The Supreme Court ruled in 2002, in Zelman v. Simmons-Harris, that the federal Constitution allows states to empower parents to choose religious and nonreligious schools alike when participating in educational choice programs so long as the state remains religiously neutral and parents exercise true private choice. But Zelman left open the question of whether the constitution would permit a state to exclude religious options from an educational choice program. On June 30, 2020, in Espinoza v. Montana Department of Revenue, the Court answered that open question and held that the federal Constitution forbids states from excluding religious schools as options for families participating in educational choice programs, including through Blaine Amendments.

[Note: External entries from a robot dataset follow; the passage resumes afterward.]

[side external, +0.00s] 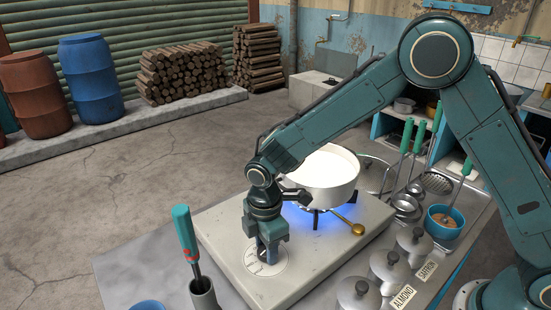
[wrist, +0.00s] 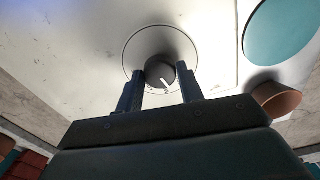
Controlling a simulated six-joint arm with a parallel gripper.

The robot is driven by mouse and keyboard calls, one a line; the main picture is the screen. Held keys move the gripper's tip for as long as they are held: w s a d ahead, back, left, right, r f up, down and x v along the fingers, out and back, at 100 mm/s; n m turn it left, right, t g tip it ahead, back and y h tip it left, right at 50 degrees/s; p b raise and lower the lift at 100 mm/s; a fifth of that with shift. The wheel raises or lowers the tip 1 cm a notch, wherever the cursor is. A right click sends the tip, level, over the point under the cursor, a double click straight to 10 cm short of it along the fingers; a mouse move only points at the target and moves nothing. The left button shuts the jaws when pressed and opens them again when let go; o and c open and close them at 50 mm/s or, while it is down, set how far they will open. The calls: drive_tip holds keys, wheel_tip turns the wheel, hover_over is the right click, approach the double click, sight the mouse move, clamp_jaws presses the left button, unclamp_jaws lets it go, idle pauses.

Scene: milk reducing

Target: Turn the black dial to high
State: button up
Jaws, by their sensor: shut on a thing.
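The black dial (wrist: 158,73) sits on a pale round plate on the stove top, seen in the wrist view. Its white pointer line points toward the bottom of that view, slightly right. My gripper (wrist: 160,86) has one finger on each side of the dial and is shut on it. In the side view my gripper (side external: 268,246) points straight down over the round plate (side external: 260,268), and its fingers hide most of the dial. The stove (side external: 225,225) has a blue flame (side external: 316,211) under a white pot (side external: 325,176).
Lidded jars (side external: 388,266) stand at the front right. A brass knob (side external: 357,229) sticks out beside the pot. Ladles and a blue bowl (side external: 445,222) lie further right.

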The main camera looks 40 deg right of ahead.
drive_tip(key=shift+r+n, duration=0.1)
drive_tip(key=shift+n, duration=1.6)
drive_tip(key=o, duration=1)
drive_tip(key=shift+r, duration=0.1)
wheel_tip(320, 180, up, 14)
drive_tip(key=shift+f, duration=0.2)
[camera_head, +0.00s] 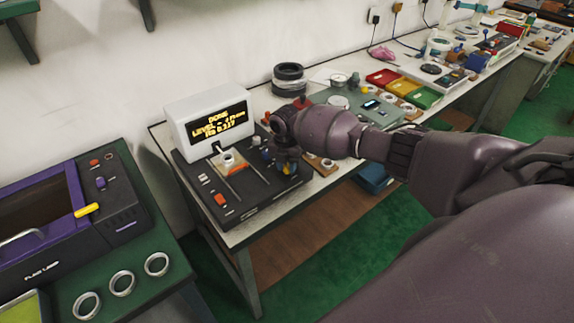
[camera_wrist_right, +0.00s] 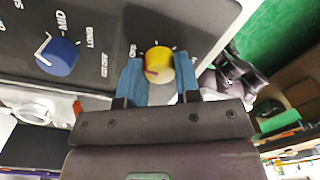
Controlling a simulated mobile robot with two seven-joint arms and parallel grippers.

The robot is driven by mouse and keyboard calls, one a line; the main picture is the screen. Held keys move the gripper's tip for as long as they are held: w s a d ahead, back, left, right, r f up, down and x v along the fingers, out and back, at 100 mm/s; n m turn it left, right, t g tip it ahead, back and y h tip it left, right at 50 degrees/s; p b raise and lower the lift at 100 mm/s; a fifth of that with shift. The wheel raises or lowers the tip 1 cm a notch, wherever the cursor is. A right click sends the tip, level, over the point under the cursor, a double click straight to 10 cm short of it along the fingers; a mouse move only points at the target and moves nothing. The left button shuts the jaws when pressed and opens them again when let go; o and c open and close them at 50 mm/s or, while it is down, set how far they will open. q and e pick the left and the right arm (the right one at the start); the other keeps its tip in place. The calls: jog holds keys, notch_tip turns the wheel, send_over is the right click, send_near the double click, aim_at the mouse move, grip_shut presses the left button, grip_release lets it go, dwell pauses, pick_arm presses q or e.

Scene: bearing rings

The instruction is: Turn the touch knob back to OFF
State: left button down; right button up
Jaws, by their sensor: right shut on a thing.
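A dark test device (camera_head: 245,195) with several knobs stands at the left end of the bench. My right gripper (camera_wrist_right: 160,85) is shut on its yellow knob (camera_wrist_right: 158,62), one finger on each side, in the right wrist view. The yellow knob also shows small under my gripper in the head view (camera_head: 289,169). A blue knob (camera_wrist_right: 57,57) with MID and LONG marks sits to its left in the right wrist view. My left gripper is not in view.
A white-framed screen (camera_head: 214,121) shows DONE and a level reading. A metal ring (camera_head: 227,157) sits on the device. A stack of dark rings (camera_head: 289,79) stands behind my right arm. A purple and black machine (camera_head: 60,210) and several silver rings (camera_head: 122,283) are at the left.

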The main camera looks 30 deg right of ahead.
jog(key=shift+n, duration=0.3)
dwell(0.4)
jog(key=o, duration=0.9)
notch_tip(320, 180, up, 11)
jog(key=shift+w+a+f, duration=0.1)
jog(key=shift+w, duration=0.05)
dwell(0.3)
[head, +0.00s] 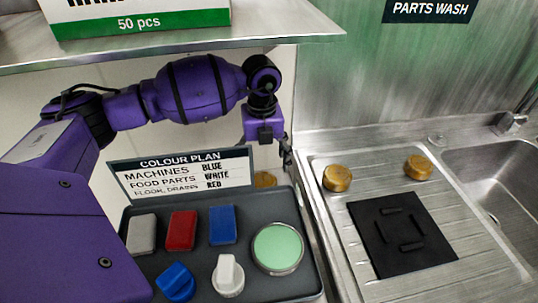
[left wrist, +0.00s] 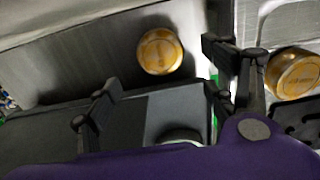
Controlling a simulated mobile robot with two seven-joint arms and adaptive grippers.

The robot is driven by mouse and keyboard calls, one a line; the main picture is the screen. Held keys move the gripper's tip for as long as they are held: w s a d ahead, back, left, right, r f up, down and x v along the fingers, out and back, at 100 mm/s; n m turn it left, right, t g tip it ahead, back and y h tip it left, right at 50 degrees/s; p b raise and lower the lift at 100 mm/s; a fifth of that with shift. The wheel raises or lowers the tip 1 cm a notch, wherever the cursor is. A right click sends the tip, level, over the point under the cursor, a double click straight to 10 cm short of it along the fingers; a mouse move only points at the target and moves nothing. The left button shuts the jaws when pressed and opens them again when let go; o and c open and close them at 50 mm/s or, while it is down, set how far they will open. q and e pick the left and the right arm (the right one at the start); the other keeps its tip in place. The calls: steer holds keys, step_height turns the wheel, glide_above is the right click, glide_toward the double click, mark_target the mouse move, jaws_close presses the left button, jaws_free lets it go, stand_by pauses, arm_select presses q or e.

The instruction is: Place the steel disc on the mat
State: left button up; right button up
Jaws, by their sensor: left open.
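The black mat (head: 385,262) lies flat on the steel drainboard, with short raised bars around its bare middle. A corner of it also shows in the left wrist view (left wrist: 306,132). No plain grey steel disc is clear. Gold-coloured discs are in view: two on the drainboard behind the mat, one left (head: 337,178) and one right (head: 418,167), and one partly hidden behind the grey tray (head: 265,180). In the left wrist view that last disc (left wrist: 160,51) lies beyond my open, empty left gripper (left wrist: 158,85). In the head view the gripper (head: 285,156) hangs above it. My right gripper is out of view.
The grey tray (head: 312,268) holds coloured blocks, two knobbed pieces and a green-faced round tin (head: 278,248). A colour plan sign (head: 182,175) stands behind it. A shelf (head: 180,48) with a box is above my arm. A sink (head: 500,190) is at right.

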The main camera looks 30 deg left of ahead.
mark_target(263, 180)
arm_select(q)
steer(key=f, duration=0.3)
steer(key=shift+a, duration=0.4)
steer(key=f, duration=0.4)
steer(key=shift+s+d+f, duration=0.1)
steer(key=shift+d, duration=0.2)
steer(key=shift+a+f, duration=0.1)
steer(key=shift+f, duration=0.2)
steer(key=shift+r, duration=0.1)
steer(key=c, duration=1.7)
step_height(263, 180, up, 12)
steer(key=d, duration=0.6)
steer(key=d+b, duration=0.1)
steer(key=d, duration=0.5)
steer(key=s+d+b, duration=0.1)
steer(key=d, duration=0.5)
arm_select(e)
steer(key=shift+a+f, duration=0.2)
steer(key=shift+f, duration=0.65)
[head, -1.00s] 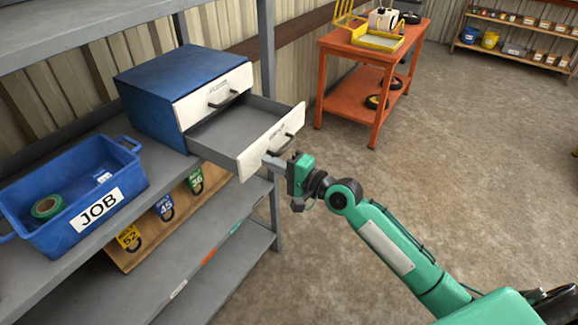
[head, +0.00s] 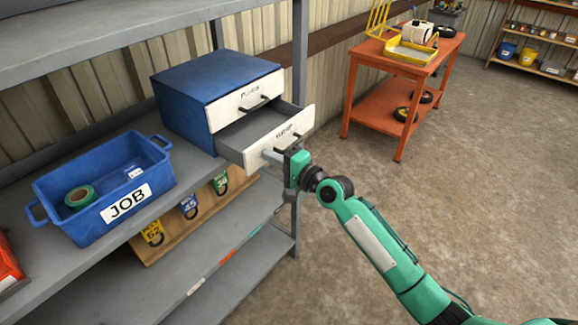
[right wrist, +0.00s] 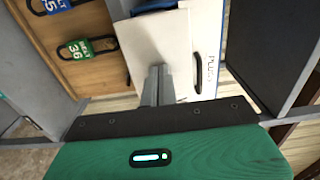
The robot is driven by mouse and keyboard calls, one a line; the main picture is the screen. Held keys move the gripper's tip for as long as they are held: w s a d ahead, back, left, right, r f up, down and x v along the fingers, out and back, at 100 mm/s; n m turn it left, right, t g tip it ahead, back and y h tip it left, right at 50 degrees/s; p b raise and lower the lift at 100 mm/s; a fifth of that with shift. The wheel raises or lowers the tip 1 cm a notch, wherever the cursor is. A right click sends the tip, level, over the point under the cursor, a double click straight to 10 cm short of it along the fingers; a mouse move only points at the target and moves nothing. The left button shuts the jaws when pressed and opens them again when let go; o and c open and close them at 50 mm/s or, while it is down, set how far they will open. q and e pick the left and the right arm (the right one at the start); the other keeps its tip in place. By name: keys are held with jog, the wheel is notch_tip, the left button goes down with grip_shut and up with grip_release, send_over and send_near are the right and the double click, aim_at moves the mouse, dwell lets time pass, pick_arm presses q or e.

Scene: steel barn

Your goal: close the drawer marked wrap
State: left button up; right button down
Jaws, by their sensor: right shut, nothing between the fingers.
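The drawer marked wrap (head: 282,136) is the lower one of the blue two-drawer cabinet (head: 185,110) on the shelf. It stands partly open, with its grey inside showing and its white front facing right. In the right wrist view the shut fingers (right wrist: 157,84) point at the white drawer front (right wrist: 158,42). The upper drawer, marked plugs (head: 243,101), is shut. My left gripper is not in view.
A blue bin marked JOB (head: 112,222) with green tape (head: 79,197) stands left of the cabinet. A board with numbered tags (head: 155,238) hangs below. A shelf post (head: 299,60) rises behind the drawer.

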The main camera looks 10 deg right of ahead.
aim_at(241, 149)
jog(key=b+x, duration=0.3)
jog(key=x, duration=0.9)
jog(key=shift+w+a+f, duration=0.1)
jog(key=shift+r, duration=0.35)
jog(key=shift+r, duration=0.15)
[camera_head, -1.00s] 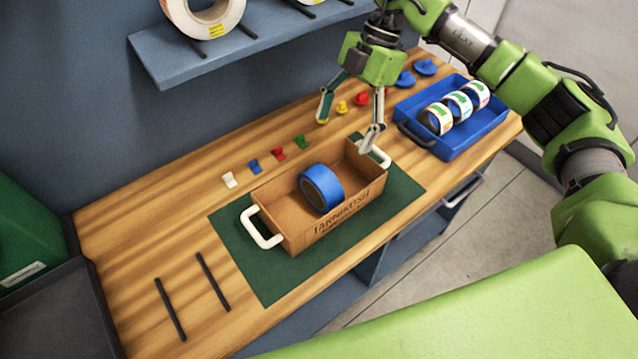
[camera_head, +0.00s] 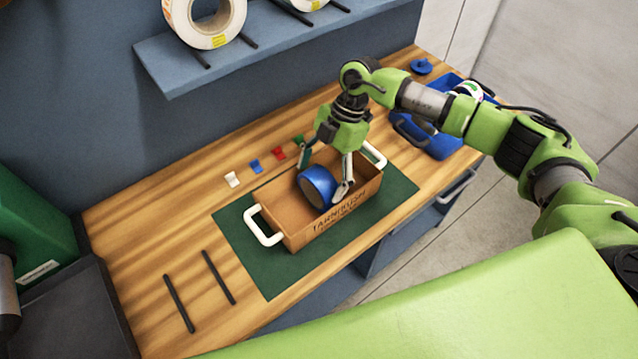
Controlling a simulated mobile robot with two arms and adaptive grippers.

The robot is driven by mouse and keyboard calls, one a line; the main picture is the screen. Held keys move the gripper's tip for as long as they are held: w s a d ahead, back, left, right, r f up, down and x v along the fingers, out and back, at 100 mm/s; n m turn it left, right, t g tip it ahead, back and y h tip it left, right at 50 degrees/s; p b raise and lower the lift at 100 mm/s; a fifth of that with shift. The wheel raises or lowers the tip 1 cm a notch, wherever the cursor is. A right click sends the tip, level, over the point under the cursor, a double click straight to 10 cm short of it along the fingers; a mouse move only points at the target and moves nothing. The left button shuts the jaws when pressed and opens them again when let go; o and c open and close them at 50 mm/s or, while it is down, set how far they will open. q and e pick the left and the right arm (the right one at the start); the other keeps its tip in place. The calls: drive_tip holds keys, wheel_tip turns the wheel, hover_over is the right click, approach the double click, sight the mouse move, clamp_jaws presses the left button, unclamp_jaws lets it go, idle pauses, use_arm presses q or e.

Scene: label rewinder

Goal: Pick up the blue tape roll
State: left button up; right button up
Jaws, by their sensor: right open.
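The blue tape roll (camera_head: 316,187) stands on its edge inside a brown open box (camera_head: 301,236) with white handles. The box sits on a dark green mat (camera_head: 268,275) on the wooden workbench. My right gripper (camera_head: 322,181) is open and reaches down into the box from above. One finger is at the roll's right side, the other is behind it near the box's back wall. I cannot tell whether either finger touches the roll. My left gripper is not in view.
A blue tray (camera_head: 437,146) with label rolls is at the right, partly behind my right arm. Small coloured clips (camera_head: 255,166) line the bench behind the box. Two black rods (camera_head: 179,303) lie at the left. A shelf (camera_head: 170,75) with white rolls hangs above.

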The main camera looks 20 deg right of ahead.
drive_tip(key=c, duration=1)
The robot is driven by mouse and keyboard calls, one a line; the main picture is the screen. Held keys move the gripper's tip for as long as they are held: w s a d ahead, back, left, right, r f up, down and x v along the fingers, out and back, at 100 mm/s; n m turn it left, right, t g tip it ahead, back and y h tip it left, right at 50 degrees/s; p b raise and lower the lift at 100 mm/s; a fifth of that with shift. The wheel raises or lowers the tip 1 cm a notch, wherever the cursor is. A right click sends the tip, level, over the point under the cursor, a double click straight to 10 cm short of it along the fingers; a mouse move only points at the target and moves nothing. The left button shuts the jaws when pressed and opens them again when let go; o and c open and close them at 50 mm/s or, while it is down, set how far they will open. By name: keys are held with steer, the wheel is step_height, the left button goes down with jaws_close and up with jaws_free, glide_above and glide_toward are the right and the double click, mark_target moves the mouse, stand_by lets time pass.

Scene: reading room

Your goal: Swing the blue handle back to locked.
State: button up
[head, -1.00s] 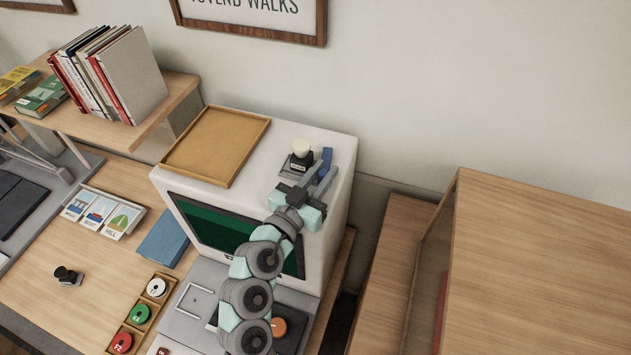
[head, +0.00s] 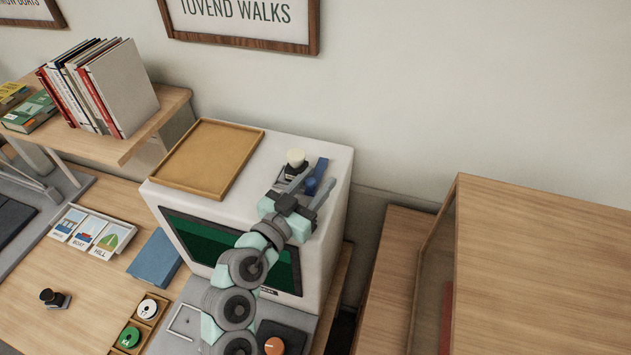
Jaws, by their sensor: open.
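The blue handle (head: 320,168) is on top of the light grey monitor housing (head: 340,166), near its right side. It shows as a flat blue bar with a rounded blue knob (head: 310,186) at its near end. My gripper (head: 306,180) is above the housing top, with its fingers spread apart. The blue knob appears between the two fingers. I cannot tell whether either finger touches it. The handle's lower mount is partly hidden by the gripper.
A tan tray (head: 208,158) lies on the housing's left side. A shelf of books (head: 120,90) is at far left. A wooden cabinet (head: 540,270) stands at right, with a gap between.

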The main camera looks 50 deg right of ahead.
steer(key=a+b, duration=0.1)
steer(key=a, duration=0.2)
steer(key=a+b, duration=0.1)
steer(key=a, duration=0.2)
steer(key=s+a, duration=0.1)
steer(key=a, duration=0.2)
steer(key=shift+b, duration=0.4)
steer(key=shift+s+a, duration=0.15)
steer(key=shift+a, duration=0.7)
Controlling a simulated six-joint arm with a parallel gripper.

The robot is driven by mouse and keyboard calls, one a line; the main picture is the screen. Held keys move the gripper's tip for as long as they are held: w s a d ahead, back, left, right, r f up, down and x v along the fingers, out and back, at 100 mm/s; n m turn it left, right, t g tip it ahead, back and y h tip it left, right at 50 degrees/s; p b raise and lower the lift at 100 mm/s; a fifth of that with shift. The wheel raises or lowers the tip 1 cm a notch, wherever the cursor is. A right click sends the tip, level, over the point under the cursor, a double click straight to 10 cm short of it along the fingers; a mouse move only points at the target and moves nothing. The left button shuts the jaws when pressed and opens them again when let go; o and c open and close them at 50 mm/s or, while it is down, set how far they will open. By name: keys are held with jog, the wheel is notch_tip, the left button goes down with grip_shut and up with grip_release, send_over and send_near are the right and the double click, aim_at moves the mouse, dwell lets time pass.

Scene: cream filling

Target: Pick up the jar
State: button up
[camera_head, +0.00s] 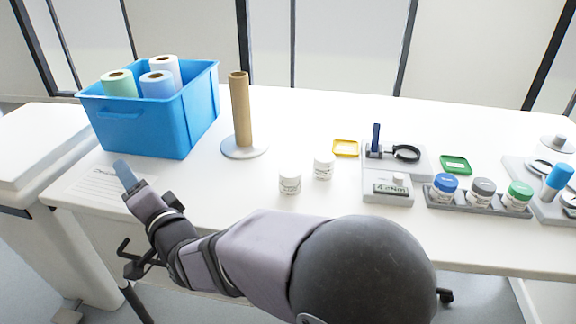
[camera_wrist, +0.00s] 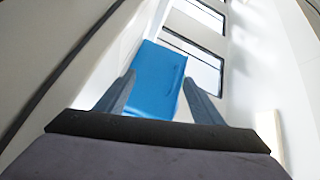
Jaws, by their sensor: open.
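Two white jars stand upright near the middle of the table, one nearer the front (camera_head: 290,183) and one just behind it to the right (camera_head: 323,168). Several more jars stand in a grey rack at the right, with a blue lid (camera_head: 444,187), a grey lid (camera_head: 482,191) and a green lid (camera_head: 518,195). Which jar is meant I cannot tell. My gripper (camera_head: 124,172) is at the left front of the table, well left of all the jars. In the wrist view, my gripper (camera_wrist: 160,95) is open with nothing between its fingers.
A blue bin (camera_head: 140,128) with several rolls stands at the back left; it also shows in the wrist view (camera_wrist: 158,78). An upright cardboard tube (camera_head: 241,110) stands beside it. A weighing device (camera_head: 392,190), a yellow tray (camera_head: 346,148) and a green tray (camera_head: 456,164) lie to the right.

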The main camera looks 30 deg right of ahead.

The federal Constitution, wrote Chief Justice Roberts for the Espinoza majority, “condemns discrimination against religious schools and the families whose children attend them. They are members of the community too, and their exclusion from [Montana’s] scholarship program here is odious to our Constitution and cannot stand.” The Supreme Court’s holding was clear and unambiguous—and it applies to every state: While a “State need not subsidize private education[,] . . . once a State decides to do so, it cannot disqualify some private schools solely because they are religious.”
As a result of Espinoza, nearly every state is free to enact programs that will empower parents to choose the educational environment that is best for their own children. Of course, each state has a unique history, context, and constitutional provisions. That is why IJ has produced this 50-state guide. The guide analyzes each state’s constitution in light of Espinoza and explains how the ruling impacts policymakers’ ability to enact educational choice programs.